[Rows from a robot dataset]
---

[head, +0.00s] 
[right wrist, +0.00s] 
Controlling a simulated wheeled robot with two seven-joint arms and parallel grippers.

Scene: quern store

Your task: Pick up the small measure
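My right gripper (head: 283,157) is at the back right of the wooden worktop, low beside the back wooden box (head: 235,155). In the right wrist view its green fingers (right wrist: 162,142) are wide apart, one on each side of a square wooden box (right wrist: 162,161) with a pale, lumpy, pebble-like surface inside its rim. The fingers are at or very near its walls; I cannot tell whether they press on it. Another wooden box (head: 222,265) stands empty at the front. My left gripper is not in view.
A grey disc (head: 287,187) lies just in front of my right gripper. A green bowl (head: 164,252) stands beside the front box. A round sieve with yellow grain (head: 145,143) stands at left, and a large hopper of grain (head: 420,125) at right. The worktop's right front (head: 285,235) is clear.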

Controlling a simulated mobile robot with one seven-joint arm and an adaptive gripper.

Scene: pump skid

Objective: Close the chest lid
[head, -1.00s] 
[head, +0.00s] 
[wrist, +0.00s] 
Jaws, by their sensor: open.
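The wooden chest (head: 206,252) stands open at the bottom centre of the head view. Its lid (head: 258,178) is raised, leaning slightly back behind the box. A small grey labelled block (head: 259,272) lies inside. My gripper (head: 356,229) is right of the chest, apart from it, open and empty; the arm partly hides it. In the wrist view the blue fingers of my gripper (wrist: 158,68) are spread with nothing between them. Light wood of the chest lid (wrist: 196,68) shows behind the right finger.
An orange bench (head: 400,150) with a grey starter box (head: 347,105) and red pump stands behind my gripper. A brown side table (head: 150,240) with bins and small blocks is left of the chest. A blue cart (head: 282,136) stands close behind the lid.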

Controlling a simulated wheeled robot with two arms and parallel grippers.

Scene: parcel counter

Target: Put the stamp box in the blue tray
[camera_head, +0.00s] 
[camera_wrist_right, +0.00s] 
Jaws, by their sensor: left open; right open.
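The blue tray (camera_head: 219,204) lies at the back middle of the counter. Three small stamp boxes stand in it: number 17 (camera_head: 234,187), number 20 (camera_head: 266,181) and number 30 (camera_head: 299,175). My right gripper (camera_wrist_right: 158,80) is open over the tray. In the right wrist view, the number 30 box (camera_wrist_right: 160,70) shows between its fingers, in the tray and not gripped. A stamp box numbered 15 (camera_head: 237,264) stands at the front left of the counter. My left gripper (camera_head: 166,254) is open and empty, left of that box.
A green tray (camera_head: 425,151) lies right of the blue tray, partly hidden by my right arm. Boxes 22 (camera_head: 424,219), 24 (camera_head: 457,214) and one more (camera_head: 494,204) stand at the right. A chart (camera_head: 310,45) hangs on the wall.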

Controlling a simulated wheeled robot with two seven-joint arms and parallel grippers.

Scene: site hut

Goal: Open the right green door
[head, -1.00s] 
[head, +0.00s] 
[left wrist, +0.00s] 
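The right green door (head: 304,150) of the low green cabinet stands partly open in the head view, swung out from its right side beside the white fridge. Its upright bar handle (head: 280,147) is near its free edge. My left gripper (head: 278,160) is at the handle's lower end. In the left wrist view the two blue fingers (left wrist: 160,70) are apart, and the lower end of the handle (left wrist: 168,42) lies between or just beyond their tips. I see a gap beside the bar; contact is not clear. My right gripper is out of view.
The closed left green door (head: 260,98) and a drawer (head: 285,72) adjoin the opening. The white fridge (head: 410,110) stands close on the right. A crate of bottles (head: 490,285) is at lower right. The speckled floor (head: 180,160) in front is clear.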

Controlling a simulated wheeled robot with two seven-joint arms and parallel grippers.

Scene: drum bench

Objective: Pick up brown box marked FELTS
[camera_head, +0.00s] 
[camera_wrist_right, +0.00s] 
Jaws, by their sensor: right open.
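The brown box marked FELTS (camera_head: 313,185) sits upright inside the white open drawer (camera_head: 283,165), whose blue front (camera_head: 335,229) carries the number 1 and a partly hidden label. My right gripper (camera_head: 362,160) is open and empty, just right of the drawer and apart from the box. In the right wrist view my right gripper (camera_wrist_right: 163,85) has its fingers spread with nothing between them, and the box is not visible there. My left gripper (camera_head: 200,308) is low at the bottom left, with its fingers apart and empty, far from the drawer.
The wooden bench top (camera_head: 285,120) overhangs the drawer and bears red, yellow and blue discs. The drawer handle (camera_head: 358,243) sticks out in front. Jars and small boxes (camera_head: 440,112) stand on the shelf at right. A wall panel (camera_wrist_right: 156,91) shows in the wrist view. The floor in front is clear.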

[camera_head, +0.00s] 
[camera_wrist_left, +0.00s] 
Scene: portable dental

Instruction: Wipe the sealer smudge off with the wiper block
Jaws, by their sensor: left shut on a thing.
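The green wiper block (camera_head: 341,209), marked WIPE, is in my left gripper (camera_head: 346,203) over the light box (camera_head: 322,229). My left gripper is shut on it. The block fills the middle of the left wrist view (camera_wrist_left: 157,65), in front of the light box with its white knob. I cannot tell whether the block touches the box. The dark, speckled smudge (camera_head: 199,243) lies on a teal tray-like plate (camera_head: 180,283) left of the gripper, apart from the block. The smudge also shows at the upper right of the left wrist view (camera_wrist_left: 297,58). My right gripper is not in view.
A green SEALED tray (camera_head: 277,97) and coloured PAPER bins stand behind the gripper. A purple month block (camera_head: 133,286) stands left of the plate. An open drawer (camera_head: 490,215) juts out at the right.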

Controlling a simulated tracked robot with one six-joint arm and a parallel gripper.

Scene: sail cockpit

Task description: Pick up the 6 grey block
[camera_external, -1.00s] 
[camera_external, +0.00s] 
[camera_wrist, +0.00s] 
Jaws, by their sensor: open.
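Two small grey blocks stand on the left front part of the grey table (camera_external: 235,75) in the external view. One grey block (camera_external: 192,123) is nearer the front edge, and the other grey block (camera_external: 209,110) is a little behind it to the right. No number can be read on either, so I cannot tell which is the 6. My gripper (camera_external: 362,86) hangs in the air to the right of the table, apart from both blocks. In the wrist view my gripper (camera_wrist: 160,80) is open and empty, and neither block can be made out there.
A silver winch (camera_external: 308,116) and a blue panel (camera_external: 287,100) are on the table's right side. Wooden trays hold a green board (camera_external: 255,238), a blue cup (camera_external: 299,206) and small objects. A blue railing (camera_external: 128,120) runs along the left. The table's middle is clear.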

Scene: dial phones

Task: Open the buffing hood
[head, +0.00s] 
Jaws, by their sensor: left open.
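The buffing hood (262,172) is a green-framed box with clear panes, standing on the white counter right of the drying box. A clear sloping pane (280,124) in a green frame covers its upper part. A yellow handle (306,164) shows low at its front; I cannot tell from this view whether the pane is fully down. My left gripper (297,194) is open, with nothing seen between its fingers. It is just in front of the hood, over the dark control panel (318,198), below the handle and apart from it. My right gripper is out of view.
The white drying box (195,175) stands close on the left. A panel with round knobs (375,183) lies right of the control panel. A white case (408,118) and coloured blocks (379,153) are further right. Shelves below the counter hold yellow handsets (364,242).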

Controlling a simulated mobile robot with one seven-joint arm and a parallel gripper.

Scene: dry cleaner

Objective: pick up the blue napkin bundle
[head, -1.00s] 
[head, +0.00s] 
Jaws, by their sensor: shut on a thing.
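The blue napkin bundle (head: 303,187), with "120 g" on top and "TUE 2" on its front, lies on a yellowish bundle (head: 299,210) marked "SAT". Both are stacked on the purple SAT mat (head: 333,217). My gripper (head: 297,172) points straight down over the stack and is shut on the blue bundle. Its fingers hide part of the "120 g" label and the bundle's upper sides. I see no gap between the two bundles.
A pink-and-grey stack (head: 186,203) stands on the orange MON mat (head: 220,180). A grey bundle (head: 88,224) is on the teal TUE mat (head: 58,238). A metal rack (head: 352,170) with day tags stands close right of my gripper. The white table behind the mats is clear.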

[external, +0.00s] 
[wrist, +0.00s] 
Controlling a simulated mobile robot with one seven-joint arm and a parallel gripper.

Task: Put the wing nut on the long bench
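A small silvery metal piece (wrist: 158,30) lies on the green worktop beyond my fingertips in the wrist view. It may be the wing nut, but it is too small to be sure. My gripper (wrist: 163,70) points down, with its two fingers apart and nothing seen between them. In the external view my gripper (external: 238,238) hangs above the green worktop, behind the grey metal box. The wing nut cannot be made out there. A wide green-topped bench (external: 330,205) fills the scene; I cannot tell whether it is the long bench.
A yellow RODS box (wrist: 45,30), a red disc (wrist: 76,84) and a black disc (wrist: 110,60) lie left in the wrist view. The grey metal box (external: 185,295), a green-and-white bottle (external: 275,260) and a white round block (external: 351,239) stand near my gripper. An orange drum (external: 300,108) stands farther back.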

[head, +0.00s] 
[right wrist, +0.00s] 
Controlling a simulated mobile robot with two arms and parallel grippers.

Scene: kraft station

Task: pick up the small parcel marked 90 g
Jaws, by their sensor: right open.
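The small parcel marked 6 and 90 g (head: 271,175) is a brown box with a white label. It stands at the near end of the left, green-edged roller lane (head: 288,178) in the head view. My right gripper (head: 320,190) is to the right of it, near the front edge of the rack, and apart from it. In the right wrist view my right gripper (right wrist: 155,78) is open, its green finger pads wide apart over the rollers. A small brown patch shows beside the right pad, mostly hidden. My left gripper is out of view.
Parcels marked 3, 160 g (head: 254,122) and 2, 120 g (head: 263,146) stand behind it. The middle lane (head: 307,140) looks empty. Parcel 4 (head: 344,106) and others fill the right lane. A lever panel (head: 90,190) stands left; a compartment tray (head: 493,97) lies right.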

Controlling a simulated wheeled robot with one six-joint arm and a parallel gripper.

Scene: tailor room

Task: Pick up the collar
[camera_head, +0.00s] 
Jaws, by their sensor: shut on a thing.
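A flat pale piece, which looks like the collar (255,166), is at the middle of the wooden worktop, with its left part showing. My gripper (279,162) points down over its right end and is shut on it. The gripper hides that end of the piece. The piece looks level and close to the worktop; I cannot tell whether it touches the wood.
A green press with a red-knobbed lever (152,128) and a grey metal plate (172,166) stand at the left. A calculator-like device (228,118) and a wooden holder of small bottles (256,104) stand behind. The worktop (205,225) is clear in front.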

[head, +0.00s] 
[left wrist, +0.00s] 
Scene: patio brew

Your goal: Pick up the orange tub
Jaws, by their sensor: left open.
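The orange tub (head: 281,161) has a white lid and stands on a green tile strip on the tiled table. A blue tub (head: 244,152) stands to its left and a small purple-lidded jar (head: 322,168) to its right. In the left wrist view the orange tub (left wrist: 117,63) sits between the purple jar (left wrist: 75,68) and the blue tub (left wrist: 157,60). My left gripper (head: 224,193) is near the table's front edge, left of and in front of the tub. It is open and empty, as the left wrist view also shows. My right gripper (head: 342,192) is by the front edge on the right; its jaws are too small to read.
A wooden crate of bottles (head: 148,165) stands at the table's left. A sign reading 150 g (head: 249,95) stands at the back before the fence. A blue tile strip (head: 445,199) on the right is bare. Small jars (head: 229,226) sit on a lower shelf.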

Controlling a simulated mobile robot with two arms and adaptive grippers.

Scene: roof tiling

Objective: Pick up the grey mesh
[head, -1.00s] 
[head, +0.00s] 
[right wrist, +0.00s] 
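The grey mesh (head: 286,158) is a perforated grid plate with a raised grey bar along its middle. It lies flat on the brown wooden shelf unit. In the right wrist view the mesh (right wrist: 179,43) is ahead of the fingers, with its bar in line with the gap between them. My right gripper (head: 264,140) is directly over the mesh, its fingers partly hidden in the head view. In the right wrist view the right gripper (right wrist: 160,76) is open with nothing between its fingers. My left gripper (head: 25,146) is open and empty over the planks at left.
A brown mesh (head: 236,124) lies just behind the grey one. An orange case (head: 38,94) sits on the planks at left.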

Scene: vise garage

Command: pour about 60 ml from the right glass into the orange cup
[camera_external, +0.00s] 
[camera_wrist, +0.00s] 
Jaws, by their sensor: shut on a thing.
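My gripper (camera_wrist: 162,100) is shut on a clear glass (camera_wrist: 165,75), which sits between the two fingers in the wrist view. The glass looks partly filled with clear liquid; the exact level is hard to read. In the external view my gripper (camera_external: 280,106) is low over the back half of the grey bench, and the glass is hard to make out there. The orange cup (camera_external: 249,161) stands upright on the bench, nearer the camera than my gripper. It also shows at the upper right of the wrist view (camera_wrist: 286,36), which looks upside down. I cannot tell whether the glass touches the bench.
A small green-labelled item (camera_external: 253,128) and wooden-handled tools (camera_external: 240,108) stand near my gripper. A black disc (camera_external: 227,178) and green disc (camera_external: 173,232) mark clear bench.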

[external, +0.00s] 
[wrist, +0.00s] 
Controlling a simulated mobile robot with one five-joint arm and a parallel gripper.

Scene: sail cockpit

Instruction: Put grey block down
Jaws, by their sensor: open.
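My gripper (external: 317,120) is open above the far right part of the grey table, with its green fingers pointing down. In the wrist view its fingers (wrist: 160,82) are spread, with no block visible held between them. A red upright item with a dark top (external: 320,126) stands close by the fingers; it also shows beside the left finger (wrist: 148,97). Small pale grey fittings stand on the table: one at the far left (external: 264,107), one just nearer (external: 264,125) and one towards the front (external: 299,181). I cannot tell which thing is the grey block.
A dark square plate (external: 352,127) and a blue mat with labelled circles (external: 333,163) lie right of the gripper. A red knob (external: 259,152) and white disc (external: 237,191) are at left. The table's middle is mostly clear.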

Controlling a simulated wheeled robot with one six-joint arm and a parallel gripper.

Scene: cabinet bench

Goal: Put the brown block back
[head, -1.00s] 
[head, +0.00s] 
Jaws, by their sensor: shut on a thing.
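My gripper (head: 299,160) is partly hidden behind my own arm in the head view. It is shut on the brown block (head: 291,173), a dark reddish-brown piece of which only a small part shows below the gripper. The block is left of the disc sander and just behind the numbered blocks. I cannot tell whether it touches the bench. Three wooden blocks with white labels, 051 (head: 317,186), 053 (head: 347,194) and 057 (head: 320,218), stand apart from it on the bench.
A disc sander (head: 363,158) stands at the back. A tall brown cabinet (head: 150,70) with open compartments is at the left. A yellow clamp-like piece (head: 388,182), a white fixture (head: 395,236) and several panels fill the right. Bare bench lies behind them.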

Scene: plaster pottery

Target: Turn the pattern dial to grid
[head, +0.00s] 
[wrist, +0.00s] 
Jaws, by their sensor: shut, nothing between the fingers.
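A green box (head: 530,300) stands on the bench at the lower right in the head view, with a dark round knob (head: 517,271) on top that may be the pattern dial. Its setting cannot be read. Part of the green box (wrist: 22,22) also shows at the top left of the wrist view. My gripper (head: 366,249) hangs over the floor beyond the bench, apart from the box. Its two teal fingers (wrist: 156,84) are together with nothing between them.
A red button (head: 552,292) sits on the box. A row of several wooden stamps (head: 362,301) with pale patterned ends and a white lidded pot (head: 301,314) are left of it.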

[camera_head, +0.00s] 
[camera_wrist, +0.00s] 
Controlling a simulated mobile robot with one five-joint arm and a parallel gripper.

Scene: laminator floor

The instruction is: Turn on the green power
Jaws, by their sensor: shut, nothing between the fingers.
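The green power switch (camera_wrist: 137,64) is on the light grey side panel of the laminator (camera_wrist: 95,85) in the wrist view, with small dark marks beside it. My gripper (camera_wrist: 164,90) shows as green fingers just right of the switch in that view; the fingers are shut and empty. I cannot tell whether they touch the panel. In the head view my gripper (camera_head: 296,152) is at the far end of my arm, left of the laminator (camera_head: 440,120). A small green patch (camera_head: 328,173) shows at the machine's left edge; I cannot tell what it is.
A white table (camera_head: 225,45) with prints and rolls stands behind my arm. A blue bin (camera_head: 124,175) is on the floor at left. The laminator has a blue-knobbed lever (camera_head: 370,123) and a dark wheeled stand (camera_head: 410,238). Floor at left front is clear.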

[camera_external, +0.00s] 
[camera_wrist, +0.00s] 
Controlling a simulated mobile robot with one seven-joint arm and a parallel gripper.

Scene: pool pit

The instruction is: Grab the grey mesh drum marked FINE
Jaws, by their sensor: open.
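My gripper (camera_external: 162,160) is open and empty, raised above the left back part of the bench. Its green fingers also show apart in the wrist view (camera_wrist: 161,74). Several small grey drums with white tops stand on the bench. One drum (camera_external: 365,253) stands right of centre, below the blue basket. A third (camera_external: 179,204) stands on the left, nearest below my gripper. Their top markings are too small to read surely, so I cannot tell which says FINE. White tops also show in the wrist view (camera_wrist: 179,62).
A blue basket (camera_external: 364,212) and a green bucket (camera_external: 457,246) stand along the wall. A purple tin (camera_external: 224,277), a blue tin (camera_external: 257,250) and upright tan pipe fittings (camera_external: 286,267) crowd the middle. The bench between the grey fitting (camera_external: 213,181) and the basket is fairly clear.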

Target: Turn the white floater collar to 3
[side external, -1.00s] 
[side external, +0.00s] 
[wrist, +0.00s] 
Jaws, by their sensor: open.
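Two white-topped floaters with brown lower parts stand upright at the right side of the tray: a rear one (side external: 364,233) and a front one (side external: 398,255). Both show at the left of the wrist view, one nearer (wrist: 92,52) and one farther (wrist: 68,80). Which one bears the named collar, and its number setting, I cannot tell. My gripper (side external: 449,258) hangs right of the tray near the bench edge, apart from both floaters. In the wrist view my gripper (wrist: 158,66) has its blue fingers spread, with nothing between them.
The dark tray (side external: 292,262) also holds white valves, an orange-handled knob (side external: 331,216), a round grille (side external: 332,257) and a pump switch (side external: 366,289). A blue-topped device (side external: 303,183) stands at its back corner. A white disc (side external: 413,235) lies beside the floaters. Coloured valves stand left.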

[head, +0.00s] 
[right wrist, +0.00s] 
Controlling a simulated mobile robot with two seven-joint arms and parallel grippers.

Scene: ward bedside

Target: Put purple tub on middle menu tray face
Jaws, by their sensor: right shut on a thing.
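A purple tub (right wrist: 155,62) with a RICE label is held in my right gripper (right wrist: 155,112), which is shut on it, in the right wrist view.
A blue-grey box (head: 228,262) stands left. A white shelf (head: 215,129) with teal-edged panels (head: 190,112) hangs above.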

---

EXERCISE TASK >>
Please extract exactly, and only, the lines from the line containing "Controlling a simulated mobile robot with two seven-joint" through the last line of the records.

TASK RESPONSE >>
Controlling a simulated mobile robot with two seven-joint arms and parallel grippers.

Scene: ward bedside

Target: Put purple tub on middle menu tray face
Jaws, by their sensor: right shut on a thing.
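A purple tub (right wrist: 155,62) with a RICE label is held in my right gripper (right wrist: 155,112), which is shut on it, in the right wrist view.
A blue-grey box (head: 228,262) stands left. A white shelf (head: 215,129) with teal-edged panels (head: 190,112) hangs above.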

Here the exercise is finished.